Bangunan dan Koleksi Buku Perpustakaan Bungo Kurang Memadai

Perpustakaan Kabupaten Bungo

Oleh: Jumardi Putra

Dua minggu lalu, saya mengunjungi perpustakaan daerah Kabupaten Bungo. Ruang baca tampak sepi. Umumnya pengunjung hari itu mahasiswa. Tiga siswi dari SMPN 1, yang berhadap-hadapan gedung Perpustakaan datang ke perpus mencari buku. Saya pun terlibat percakapan bersama mereka di ruang referensi (Defosit) tentang buku-buku yang mereka gemari. Umumnya menjawab tertarik pada buku-buku fiksi.

Walakin, tidak satu pun dari ketiganya mengetahui penulis, untuk menyebut contoh, seperti sastrawan Pramoedya Ananta Toer, Ahmad Tohari, Budi Darma, Chairil Anwar, WS Rendra, Goenawan Mohammad, Putu Wijaya, Taufiq Ismail, NH. Dini, HB Jassin, Sutan Takdir Alisahbana, Joko Pinurbo, Afrizal, dan yang terbaru kaliber Eka Kurniawan.

"Meminta mereka tahu nama-nama itu seperti berlebihan. Wong Mahasiswa belum terjamin tahu dan gak mau tahu," pikirku sekenanya. Faktanya, buku karya penulis-penulis yang saya sebutkan di atas juga tidak saya temukan di perpustakaan ini.

Masing-masing rak buku dilabeli kategori seperti ilmu kesehatan, ilmu sosial, kesusastraan, bahasa, ilmu hukum, ilmu politik, dua rak untuk majalah dan satu etalase kaca memuat koran terbitan lokal dan nasional.

Bagaimana buku-buku sejarah? Meski saya temukan beberapa judul buku, sepertinya belum sepenuhnya menjadi prioritas koleksi perpustakaan ini. Sejarah dan budaya Jambi? Hanya beberapa biji. Jelas saya sedih!

Suasana di Perpustakaan Kabupaten Bungo

Ketimbang membaca buku, saya memilih berlama-lama melihat koleksi buku-buku di gedung tak begitu luas ini. Menyusuri dari satu rak ke rak buku yang lain. Tak syak, ulah saya membuat petugas perpustakaan heran mendatangi saya dan bertanya, "Cari buku apa, Pak?" Kepada yang bersangkutan saya katakan, "Ini kali pertama saya ke sini, pak.

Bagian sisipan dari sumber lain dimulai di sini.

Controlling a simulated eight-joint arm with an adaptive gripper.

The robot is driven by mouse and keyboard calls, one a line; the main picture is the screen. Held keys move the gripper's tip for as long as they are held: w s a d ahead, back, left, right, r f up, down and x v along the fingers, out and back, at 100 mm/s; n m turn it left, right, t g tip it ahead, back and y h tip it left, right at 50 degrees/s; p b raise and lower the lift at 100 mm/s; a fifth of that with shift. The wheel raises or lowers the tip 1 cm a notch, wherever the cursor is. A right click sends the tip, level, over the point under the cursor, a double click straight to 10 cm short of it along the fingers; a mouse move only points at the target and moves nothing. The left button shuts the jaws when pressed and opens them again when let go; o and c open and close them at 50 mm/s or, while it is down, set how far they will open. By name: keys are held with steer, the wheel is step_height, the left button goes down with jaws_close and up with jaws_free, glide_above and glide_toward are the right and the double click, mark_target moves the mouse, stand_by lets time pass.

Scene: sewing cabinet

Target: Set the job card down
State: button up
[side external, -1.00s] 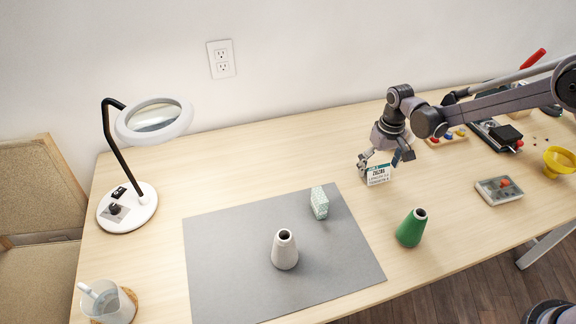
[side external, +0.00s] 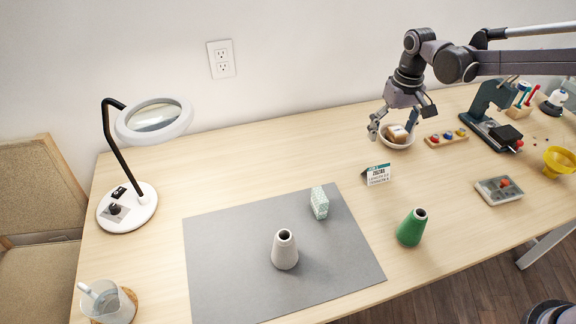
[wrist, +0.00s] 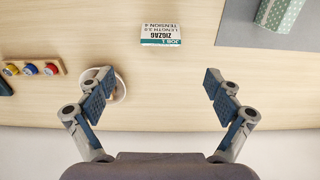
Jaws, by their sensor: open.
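The job card (side external: 377,174) is a small white folded card with a green top band and dark print. It stands on the bare wood of the table, to the right of the grey mat. In the wrist view the job card (wrist: 160,35) lies beyond the fingertips, near the top middle, apart from both fingers. My gripper (side external: 396,125) is raised above and behind the card. In the wrist view my gripper (wrist: 160,84) has its two fingers wide apart with nothing between them.
A white bowl (side external: 405,141) with a tan item stands behind the card, partly below my gripper. A green cone (side external: 411,228), a white cone (side external: 285,250) and a patterned block (side external: 319,203) stand nearby. The grey mat (side external: 225,265) has free room, as does the wood left of the card.

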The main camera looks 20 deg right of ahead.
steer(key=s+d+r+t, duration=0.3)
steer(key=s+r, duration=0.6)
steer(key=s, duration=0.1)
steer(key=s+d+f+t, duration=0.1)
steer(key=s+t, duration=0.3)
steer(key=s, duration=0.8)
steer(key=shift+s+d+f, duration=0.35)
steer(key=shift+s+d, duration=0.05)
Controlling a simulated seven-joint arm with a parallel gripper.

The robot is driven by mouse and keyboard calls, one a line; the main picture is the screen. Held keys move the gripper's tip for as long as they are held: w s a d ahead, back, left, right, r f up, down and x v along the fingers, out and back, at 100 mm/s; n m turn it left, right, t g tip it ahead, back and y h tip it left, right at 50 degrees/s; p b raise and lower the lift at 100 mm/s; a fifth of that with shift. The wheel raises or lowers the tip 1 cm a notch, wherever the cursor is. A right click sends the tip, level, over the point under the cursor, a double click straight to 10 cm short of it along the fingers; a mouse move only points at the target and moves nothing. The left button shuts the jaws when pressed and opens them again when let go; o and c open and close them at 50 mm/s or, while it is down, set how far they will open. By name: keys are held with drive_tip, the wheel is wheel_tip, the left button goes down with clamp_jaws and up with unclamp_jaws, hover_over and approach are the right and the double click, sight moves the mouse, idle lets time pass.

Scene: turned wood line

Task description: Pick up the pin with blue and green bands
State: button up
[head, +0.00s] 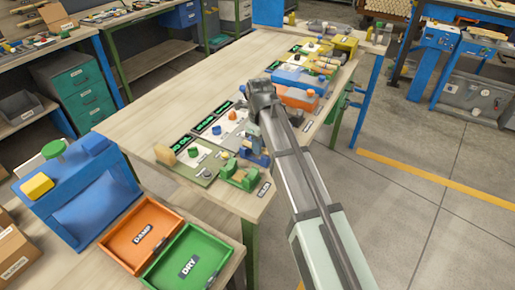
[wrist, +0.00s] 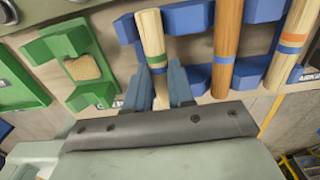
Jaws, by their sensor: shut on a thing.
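The pin with blue and green bands (wrist: 152,35) is pale wood and shows at the top middle of the wrist view. Its green band lies just above its blue band, close to my fingers. My gripper (wrist: 162,88) is shut on this pin, one blue-grey finger on each side. The pin passes between the fingers, and its lower end shows just below the bands. In the head view my gripper reaches down at the bench's near end, and I cannot make out the pin there.
A darker pin with a blue band (wrist: 227,40) and a pin with orange and blue bands (wrist: 291,45) are to the right, by blue supports (wrist: 187,18). A green holder (wrist: 70,45) is left. Orange (head: 120,240) and green (head: 215,250) trays lie at front left.

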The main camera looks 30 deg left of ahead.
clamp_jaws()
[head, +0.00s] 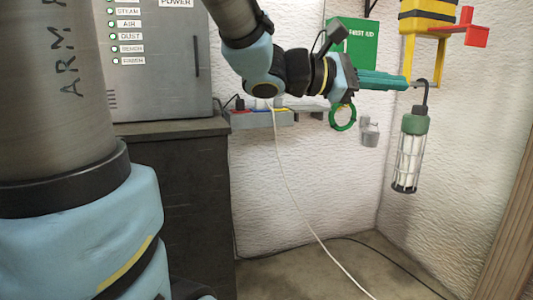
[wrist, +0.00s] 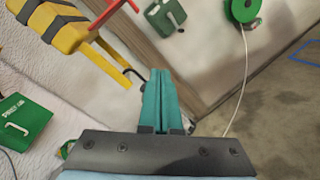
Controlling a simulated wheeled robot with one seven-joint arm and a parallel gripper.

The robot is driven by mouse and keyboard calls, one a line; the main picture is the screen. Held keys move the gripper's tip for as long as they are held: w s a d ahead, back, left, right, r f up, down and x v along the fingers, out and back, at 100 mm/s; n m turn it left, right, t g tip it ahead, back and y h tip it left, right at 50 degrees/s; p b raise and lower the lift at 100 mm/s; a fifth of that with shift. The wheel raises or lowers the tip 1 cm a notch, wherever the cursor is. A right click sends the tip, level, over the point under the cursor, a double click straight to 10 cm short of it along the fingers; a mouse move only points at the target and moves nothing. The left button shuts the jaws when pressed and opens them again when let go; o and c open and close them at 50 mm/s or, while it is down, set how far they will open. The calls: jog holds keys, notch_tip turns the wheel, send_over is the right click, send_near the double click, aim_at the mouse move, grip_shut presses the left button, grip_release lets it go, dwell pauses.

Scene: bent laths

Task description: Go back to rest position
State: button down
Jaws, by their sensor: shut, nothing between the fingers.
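My gripper (head: 408,84) reaches to the right in the head view, with long teal fingers pressed together and nothing between them. In the wrist view the shut fingers (wrist: 157,72) point up the picture. A caged work lamp (head: 409,155) with a green top hangs by a dark hook close to the fingertips in the head view. I cannot tell whether the fingertips touch the hook. The lamp's body is not clear in the wrist view.
A yellow-and-black bracket (head: 428,22) with a red arm (head: 468,28) juts from the wall above the fingers. A green first-aid box (head: 353,42) is behind my wrist. A grey cabinet (head: 160,75) stands left on a dark counter (head: 175,128). A white cable (head: 291,190) runs to the floor.

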Saya mau lihat koleksi buku saja."

Adapun ruang baca utama di perpustakaan ini diisi lima meja baca berukuran sedang, ruang buku dan ruang baca anak-anak dan referensi (yang keduanya sangat sempit).

Menurut saya, kondisi ruang utama Perpustakaan ini tidak memadai, apalagi ruang baca buku untuk anak dan referensi. Begitu juga koleksi buku, terutama sejarah dan budaya (apalagi tentang Jambi) perlu menjadi prioritas ke depan.

Semoga pemerintahan Kabupaten Bungo di bawah kepemimpinan Mashuri menaruh perhatian penuh pada perpustakaan dan gerakan literasi di Bumi Langkah Serentak Limbai Seayun ini.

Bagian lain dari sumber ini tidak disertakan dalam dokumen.